◆ **Stated task**
Find the word "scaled" in the records below. List each line containing it.

Records of robot tool calls:
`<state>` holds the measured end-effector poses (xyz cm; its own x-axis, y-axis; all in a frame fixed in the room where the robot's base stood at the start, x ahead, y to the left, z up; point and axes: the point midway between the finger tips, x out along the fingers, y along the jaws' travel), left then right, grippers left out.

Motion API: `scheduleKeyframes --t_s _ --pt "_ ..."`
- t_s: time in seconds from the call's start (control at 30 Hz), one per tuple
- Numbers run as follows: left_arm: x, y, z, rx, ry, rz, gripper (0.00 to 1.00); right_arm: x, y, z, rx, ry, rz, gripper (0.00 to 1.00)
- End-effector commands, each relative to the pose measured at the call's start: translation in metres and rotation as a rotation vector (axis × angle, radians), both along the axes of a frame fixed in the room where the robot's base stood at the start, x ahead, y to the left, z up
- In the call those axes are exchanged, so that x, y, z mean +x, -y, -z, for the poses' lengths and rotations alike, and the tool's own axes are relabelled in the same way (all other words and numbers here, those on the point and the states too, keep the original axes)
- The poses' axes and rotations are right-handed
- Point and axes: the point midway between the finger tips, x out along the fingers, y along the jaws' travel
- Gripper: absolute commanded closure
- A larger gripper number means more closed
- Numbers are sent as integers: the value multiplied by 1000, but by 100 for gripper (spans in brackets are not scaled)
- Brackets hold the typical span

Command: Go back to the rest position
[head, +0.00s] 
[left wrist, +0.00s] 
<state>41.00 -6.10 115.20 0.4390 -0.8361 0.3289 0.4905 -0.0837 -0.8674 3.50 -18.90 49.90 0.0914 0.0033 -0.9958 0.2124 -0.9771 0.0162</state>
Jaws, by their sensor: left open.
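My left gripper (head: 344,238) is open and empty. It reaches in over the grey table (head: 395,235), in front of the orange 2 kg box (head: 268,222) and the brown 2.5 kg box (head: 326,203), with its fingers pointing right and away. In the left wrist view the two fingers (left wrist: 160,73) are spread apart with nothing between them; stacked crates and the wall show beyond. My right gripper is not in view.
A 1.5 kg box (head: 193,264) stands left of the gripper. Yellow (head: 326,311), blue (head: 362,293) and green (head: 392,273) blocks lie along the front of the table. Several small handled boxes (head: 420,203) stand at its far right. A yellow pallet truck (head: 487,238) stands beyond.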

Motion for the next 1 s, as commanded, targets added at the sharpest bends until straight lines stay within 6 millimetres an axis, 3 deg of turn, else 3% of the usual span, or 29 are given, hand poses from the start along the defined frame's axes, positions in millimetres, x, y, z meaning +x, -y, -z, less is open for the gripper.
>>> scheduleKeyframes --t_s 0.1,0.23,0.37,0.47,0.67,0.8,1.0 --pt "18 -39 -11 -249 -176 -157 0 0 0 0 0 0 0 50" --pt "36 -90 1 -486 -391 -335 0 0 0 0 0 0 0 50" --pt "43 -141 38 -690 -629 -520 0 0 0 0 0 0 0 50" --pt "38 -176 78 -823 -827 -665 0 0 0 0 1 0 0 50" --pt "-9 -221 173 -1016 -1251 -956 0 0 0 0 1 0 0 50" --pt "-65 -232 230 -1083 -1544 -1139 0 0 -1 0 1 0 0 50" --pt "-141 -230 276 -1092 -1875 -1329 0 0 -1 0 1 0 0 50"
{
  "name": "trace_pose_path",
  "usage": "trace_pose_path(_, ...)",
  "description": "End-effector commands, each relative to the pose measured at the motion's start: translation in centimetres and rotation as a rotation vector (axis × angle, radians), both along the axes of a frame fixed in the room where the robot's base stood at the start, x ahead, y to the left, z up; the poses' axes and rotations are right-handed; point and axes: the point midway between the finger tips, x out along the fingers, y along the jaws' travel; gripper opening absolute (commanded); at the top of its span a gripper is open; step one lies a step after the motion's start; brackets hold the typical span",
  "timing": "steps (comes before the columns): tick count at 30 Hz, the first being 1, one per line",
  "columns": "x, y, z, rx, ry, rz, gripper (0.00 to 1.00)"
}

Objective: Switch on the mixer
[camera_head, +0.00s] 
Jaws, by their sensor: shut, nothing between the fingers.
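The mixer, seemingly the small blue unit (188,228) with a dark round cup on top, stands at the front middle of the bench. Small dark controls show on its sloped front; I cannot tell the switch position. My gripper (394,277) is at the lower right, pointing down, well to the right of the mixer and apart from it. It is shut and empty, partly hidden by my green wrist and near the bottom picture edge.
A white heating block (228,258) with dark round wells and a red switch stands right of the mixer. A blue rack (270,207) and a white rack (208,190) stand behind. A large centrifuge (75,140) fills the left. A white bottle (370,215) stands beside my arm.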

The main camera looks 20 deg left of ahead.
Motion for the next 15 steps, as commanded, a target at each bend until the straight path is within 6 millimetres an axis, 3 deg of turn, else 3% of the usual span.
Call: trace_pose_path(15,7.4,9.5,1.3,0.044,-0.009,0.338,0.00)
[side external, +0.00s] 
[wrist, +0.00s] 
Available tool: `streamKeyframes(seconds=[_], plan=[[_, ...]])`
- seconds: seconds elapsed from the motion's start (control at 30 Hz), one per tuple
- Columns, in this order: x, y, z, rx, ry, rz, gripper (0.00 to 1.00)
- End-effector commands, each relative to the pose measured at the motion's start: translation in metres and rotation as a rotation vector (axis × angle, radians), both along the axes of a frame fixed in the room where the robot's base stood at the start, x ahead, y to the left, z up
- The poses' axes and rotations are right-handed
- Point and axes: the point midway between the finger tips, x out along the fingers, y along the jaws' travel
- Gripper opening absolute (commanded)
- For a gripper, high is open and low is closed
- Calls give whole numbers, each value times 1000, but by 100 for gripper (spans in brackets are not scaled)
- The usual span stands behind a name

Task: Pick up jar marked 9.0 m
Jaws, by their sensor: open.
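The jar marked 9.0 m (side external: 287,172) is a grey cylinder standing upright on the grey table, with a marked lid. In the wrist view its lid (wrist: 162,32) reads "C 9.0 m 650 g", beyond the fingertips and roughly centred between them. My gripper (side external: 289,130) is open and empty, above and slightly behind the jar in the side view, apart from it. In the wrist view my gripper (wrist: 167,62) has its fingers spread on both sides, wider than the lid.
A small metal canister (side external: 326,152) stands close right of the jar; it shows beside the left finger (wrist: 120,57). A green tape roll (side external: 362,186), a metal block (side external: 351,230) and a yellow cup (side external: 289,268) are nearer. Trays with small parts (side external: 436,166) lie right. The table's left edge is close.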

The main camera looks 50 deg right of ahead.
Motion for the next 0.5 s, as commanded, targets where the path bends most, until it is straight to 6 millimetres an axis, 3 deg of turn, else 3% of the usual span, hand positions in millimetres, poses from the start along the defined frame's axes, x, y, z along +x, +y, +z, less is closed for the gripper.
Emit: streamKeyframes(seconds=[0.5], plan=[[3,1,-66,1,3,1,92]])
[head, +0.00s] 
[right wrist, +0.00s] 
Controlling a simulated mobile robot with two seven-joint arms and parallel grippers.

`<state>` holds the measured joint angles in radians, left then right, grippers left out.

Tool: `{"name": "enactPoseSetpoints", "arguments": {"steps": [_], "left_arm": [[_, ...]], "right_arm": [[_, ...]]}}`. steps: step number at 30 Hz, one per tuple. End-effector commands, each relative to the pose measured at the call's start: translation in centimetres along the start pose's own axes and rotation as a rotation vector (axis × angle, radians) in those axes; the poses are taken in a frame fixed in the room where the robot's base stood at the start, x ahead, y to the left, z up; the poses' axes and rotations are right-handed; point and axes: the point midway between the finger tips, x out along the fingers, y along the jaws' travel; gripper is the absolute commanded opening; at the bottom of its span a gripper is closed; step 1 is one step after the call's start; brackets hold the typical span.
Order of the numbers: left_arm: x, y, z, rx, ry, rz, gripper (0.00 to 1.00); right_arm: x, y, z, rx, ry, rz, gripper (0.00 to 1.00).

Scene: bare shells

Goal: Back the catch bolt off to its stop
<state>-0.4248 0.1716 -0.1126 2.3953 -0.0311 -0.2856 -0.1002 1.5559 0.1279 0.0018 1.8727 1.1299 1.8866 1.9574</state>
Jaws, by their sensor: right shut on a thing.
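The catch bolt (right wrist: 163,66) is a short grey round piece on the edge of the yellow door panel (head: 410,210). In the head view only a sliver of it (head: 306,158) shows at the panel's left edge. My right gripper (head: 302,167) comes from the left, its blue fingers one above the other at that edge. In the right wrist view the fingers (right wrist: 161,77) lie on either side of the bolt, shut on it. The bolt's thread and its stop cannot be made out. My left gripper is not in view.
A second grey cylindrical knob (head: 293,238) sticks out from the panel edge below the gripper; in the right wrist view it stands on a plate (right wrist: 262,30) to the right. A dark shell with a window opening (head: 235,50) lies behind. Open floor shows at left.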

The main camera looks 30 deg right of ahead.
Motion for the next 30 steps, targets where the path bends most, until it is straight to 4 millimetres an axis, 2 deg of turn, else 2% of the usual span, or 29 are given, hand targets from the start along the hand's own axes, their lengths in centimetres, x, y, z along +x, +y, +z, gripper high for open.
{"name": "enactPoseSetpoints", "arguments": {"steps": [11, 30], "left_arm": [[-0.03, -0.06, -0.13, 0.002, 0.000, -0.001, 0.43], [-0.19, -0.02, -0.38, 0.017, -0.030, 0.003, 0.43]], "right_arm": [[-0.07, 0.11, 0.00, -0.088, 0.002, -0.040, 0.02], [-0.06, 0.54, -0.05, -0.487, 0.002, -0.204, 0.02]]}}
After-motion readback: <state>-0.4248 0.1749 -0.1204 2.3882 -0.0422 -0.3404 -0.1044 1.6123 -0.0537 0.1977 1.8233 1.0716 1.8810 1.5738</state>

◆ **Answer**
- Numbers are sent as integers: the value multiplied by 1000, but by 100 for gripper (spans in brackets are not scaled)
- Calls give whole numbers, each value times 1000, but by 100 for gripper (spans in brackets are not scaled)

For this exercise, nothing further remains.